A penetration tester evaluates a secure web application using HTTPS, secure cookies, and multi-factor authentication. To hijack a legitimate user’s session without triggering alerts, which technique should be used?
A.
Exploit a browser zero-day vulnerability to inject malicious scripts
B.
Implement a man-in-the-middle attack by compromising a trusted network device
C.
Perform a Cross-Site Request Forgery (CSRF) attack to manipulate session tokens
D.
Utilize a session token replay attack by capturing encrypted tokens
CEH v13 describes Cross-Site Request Forgery (CSRF) as a technique that forces authenticated users to unknowingly execute actions within a web application without their intent. Unlike session hijacking methods that require stealing or replaying session cookies, CSRF exploits the trust relationship that the server has with a user's browser. Even with HTTPS, secure cookies, and MFA, once a user is authenticated, the browser automatically sends session cookies with each request. If the attacker convinces the victim to load a maliciously crafted webpage or URL, the browser sends a forged request to the target application, executing actions under the user’s authenticated session.

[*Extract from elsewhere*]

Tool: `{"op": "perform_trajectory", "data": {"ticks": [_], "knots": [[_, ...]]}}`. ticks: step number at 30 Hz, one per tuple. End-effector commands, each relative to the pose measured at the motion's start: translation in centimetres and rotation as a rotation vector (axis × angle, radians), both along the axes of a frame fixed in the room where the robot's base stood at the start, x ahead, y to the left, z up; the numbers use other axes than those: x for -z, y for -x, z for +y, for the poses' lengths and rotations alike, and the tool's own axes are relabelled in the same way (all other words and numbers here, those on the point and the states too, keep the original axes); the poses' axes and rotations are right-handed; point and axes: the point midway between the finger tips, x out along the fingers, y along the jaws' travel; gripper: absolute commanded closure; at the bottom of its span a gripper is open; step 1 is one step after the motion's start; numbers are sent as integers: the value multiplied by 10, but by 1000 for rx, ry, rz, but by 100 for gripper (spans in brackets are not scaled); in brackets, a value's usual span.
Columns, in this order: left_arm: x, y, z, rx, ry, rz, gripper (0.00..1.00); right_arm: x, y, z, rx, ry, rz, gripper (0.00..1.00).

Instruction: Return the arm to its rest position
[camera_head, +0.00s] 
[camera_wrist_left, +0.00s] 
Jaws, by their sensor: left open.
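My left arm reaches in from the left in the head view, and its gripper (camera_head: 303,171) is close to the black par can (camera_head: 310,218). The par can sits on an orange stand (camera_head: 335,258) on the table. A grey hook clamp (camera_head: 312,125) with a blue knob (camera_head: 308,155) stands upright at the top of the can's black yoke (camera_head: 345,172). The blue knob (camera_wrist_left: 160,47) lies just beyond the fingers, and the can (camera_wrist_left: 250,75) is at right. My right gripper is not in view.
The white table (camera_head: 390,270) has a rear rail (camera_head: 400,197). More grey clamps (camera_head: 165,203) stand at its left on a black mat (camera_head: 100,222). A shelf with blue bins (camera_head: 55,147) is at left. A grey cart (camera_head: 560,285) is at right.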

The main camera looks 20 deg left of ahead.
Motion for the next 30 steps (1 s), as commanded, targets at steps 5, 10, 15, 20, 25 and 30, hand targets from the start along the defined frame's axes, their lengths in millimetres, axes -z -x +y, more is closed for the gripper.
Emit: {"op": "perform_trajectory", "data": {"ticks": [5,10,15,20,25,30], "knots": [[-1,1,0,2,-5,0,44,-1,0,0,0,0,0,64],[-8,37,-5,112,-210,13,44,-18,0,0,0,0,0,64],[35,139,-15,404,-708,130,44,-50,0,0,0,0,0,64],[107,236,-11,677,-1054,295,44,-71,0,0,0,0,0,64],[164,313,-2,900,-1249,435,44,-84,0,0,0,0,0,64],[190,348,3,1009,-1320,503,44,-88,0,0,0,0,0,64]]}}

CEH notes that secure cookies and MFA do not stop CSRF because no credentials are stolen—only forced actions occur. This technique is sophisticated because it leaves minimal traces, avoids direct cookie manipulation, bypasses robust authentication mechanisms, and leverages design weaknesses rather than technical misconfigurations. Protection typically requires anti-CSRF tokens and proper origin validation.